Today’s Corrupt Yet Truly Morbid Fact!
The Bank Riot of 1835 was probably the most destructive event in the United States prior to the Civil War.
On March 29, 1834, the Bank of Maryland failed. This was almost entirely due to fraud, speculation, and corruption on the part of the bank directors. The Maryland public lost millions of dollars, not adjusted for inflation. Millions of 1854 dollars.
The people of Baltimore and Maryland proper waited 17 months for a financial settlement, which never came. Meanwhile the bank directors were still living large in their mansions, their own wealth very well protected. On August 6th, 1835, a small group of angry Baltimoreans threw bricks through the windows of Reverdy Johnson, who was intentionally obstructing the process of providing a financial settlement in order to protect his personal fortune. The Mayor ordered thirty armed horse troopers to guard Johnson’s house the next night. They successfully blocked a mob from reaching Johnson’s home.
So the mob went to the home of Bank-Director-and-Judge John Glenn, who was helping Johnson obstruct a settlement. Glenn feared for his own wealth, as well, and had an interest in preventing any settlement from going through. The mob partially demolished his home before the horsemen arrived to intervene. There was a tense standoff which lasted the rest of the night. On Sunday, the 9th, the mob returned again, and it had grown to a group of hundreds, if not thousands. They quickly overpowered the guards, and tore down Johnson’s home, piling his property in the street, and setting it alight.
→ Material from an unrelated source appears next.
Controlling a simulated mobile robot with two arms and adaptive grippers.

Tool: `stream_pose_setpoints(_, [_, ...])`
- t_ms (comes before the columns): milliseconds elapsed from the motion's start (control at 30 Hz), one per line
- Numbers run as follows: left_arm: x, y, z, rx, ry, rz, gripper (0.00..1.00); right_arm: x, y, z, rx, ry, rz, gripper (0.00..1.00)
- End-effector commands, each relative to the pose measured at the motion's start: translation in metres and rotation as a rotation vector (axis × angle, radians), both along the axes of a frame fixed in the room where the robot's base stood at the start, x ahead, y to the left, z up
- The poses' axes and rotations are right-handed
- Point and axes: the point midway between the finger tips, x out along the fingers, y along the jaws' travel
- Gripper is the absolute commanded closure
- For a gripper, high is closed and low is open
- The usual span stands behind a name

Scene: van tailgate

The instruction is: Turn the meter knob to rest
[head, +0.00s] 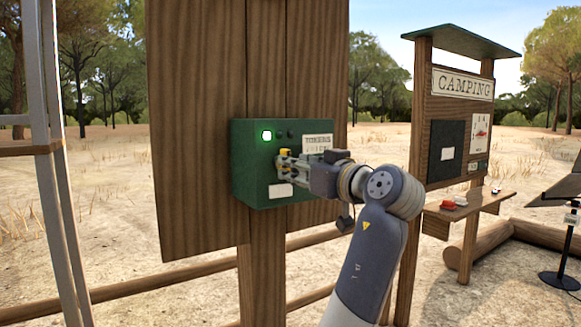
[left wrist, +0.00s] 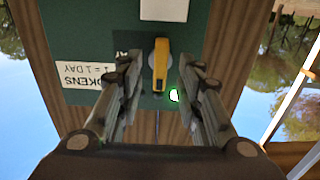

With the tacit support of the majority of the population who refused to interfere, or aided the mob, they took complete control of the city of Baltimore, destroying the property of other bank directors, until Revolutionary war hero Sam Smith, then 83, was able to assemble a force of 3,000 militiamen and restore order. Federal troops arrived a few days later, but Smith had things under control.
Sam Smith – ruining all the fun!
The leaders of the mob were jailed, the bank directors were compensated to the tune of $100,000 because of the state’s failure to protect their property. Reverdy Johnson went on to become a pro-slavery Senator and US Attorney General under both Zachary Taylor and Millard Filmore. It seems a corrupt banker is exactly who you want becoming chief law enforcement officer in the US. The rigorous enforcement of the “Fugitive Slave Act” by the federal government, as well as the blind eye turned to free blacks being kidnapped into slavery, was in part the doing of Reverdy Johnson, one of the great unknown villains of American History.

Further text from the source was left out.